- OBJECTIVE: Copy out exactly the lines from the line containing "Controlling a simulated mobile" to the end of the listing.

- MATERIAL FOR THIS TASK:
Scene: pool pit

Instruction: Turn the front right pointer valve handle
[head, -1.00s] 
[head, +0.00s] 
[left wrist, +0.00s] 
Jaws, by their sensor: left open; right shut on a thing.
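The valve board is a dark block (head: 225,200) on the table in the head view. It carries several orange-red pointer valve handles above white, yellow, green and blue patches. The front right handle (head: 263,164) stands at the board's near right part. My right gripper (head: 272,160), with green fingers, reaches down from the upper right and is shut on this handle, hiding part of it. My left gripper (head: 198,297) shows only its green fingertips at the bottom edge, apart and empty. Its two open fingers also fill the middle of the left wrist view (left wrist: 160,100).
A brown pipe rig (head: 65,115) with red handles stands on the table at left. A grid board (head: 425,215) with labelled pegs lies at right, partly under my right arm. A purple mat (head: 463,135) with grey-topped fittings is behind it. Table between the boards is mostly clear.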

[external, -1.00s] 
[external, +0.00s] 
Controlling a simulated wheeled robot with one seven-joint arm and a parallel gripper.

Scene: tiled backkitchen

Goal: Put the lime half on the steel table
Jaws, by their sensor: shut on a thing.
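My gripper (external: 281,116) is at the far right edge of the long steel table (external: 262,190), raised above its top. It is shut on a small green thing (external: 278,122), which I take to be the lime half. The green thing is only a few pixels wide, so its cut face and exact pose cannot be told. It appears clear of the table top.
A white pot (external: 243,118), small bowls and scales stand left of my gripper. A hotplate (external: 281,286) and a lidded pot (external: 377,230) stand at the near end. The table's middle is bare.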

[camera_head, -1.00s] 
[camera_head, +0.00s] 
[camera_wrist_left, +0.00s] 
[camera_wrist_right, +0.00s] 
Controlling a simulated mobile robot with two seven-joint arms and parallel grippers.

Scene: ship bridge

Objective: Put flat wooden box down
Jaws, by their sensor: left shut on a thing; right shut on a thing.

- CORRECT RESPONSE:
Controlling a simulated mobile robot with two seven-joint arms and parallel grippers.

Scene: ship bridge

Objective: Put flat wooden box down
Jaws, by their sensor: left shut on a thing; right shut on a thing.

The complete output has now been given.